Quero pedir a Deus que me livre do costume. O costume é tão fatalmente perigoso. Sabe, parece que a gente tem isso aqui dentro. A gente vai se acostumando com o que é extraordinariamente bom e com o que é extraordinariamente ruim também e quando vê está cego para as coisas da vida.

Deus, não permita que eu me acostume com a pessoa amada, pois quero o deslumbre de vê-la sempre bonita e me arrepiar com o cheiro dela como no primeiro dia. Quando aquele mundo totalmente novo envolveu o meu com a beleza do que é inédito.

Deus me livre de me acostumar com as qualidades e não vê-las mais. De me acostumar com as boas surpresas da vida e de dizer “ah, é isso aí?”. Deus me livre de me acostumar com as pessoas e lugares e daí pensar que eu já conheço um pouco de tudo.

Deus, não deixe que eu me acostume com a luz suave da manhã e deixe de ver assim as estrelas do dia. Isso seria triste e doloroso.

Deus, me livre do costume para que eu possa tocar a vida como um estrangeiro que chega em uma terra diferente. Que olha os costumes como se fossem estranhos maneirismos de outros mundos.

Deus, não deixe que eu me acostume com as risadas espontâneas e com as lágrimas veladas. Não permita, Deus, que eu me acostume com o que é muito bom e com o que é muito ruim.

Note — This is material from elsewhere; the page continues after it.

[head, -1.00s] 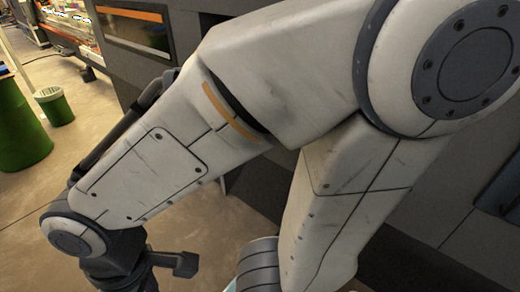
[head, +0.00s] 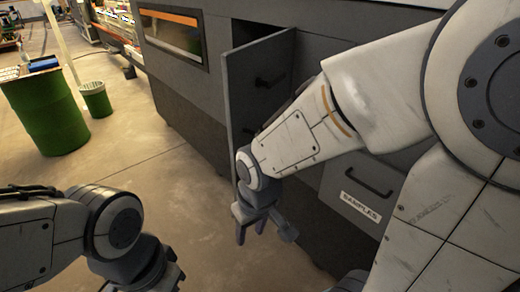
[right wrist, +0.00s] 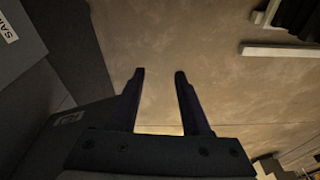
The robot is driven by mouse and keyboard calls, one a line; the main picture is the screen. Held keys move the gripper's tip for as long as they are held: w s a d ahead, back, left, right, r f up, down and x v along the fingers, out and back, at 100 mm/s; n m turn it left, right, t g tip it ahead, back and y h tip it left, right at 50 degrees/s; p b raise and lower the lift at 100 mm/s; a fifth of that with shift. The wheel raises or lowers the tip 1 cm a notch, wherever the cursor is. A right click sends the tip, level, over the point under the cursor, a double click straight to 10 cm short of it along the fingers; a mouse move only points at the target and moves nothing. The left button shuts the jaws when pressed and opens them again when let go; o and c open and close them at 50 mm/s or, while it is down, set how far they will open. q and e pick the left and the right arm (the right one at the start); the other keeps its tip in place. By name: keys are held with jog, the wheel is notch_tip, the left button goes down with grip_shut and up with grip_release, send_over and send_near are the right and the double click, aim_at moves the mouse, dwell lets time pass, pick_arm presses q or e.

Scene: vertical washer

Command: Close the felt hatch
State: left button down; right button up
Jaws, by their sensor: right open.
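A dark grey door panel (head: 258,85) with a black handle stands swung open from the grey cabinet in the head view; I take it to be the felt hatch, though no label naming it is readable. My right gripper (head: 251,232) is open and empty, just below the panel's lower edge in the head view. In the right wrist view its two fingers (right wrist: 159,74) are apart with bare floor beyond them. My right forearm hides part of the opening behind the panel. My left gripper (head: 160,278) is at the bottom edge, partly cut off.
A drawer front with a "SAMPLES" label (head: 360,207) and a handle is right of my right gripper. A green barrel (head: 47,112) and a small green bin (head: 96,100) stand at the left. The floor (head: 150,165) between them and the cabinet is clear.

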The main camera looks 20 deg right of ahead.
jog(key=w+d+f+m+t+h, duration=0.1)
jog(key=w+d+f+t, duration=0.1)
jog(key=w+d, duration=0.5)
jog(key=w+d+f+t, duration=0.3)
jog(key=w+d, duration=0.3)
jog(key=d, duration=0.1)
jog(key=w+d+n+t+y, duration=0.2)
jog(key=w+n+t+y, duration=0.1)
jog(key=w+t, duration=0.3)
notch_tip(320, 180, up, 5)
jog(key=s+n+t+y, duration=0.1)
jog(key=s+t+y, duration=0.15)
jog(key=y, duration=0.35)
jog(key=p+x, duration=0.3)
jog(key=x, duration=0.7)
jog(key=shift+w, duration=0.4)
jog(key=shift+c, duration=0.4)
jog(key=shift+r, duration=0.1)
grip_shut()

Com o que alegra e com o que entristece.

Esse costume é louco, não só o que é maravilhoso parece desaparecer quando nos acostumamos, o que machuca na repetição do hábito pode se perpetuar também.

Não permita, Deus, que eu me acostume com palavras ríspidas a ponto de achá-las normal. Não permita que eu me contente com aquilo que não me transborda. Deus, não deixe que eu me acostume e me aprisione por esse estado de dormência que rouba silencioso a verdade da vida.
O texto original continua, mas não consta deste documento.